About Bitcoin House Price Index
Why measure property in Bitcoin?
Because the measuring tool matters.
For generations, UK property has been the cornerstone of personal wealth. Buy a home, watch it rise, build security for your family. It is the foundation of the prosperity narrative — not just for individuals, but for entire communities whose wealth is tied up in bricks and mortar.
But what does "risen" mean if the unit you're measuring in is itself shrinking? The Bank of England targets 2% inflation per year — meaning a pound today is designed to be worth less tomorrow. Broad money supply has expanded significantly over the same period. The pound is not a fixed unit. It is a managed one.

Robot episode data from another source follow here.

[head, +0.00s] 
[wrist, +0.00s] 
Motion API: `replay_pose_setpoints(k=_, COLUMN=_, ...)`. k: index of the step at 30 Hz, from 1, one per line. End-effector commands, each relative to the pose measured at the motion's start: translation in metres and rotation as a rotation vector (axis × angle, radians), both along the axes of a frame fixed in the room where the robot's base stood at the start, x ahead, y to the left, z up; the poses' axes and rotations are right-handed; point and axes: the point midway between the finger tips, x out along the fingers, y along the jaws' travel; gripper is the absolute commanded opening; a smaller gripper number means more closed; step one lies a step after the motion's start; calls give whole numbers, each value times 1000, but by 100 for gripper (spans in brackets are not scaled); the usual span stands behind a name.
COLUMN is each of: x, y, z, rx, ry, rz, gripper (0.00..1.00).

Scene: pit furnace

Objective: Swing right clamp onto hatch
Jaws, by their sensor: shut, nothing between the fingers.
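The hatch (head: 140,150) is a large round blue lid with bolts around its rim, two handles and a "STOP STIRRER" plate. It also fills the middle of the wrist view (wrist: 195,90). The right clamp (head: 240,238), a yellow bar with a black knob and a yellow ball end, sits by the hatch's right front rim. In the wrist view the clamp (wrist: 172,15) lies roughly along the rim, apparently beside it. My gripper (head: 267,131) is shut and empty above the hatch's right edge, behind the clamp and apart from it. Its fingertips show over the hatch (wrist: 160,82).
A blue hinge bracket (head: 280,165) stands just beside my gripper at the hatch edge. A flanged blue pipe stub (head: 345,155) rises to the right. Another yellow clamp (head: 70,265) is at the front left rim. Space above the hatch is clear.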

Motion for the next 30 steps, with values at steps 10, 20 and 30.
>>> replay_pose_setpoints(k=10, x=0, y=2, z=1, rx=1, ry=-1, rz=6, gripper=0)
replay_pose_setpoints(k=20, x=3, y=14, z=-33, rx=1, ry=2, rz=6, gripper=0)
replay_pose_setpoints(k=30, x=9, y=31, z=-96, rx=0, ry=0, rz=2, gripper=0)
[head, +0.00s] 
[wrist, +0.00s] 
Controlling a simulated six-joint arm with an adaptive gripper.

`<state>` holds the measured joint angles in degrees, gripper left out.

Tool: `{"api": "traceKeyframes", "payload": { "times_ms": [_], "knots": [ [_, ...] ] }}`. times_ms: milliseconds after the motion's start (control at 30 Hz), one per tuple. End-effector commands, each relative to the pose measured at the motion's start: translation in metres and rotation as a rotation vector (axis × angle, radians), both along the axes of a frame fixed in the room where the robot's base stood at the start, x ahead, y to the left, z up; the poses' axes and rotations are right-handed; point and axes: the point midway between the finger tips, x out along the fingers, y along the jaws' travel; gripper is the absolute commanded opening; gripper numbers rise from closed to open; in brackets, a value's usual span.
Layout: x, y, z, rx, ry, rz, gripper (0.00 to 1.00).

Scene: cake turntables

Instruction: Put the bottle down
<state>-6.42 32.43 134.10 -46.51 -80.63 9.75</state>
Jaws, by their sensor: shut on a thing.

Nassim Nicholas Taleb describes this problem as Wittgenstein's Ruler: if you don't trust the ruler, you can't trust the measurement. When the measuring tool is suspect, the result tells you more about the tool than about the thing you're measuring. A house price quoted in pounds tells you as much about monetary policy as it does about property.
Bitcoin offers a different ruler. There will only ever be 21 million Bitcoin. That number is not a policy decision — it is written into the protocol and cannot be changed by any government, central bank or corporation. The supply of pounds can expand. The supply of Bitcoin cannot.
Measured in a finite unit, the picture looks different. Many who did everything right — bought property, held it, watched the number go up — have seen their real purchasing power stagnate or fall. The wealth illusion is not a failure of individuals. It is a consequence of the unit of measurement.
This dashboard doesn't argue that Bitcoin is a good investment, or that property is a bad one. It asks a simpler question: when you measure property in a finite unit rather than an expanding one, what has actually happened to UK property wealth?
The answer is the index.
Data sources House prices are sourced from the UK House Price Index (HM Land Registry, OGL v3), updated monthly. BTC/GBP monthly open prices are sourced from Yahoo Finance. Inflation data (CPIH) is sourced from the ONS.
The power law model The projection chart uses a GBP-native power law model fitted to over 15 years of daily BTC/GBP data (July 2010 – March 2026, R² = 0.965). The shaded band shows ±1σ (σ = 0.302 dex) around the power law median, as derived by Santostasi & Perrenod (2026). This encompasses ~68% of historical price observations — equivalent to roughly ×2.00 above and ×0.50 below the trend line.
Not financial advice This is data and analysis, not a recommendation to buy, sell, or hold any asset. Past performance does not predict future results.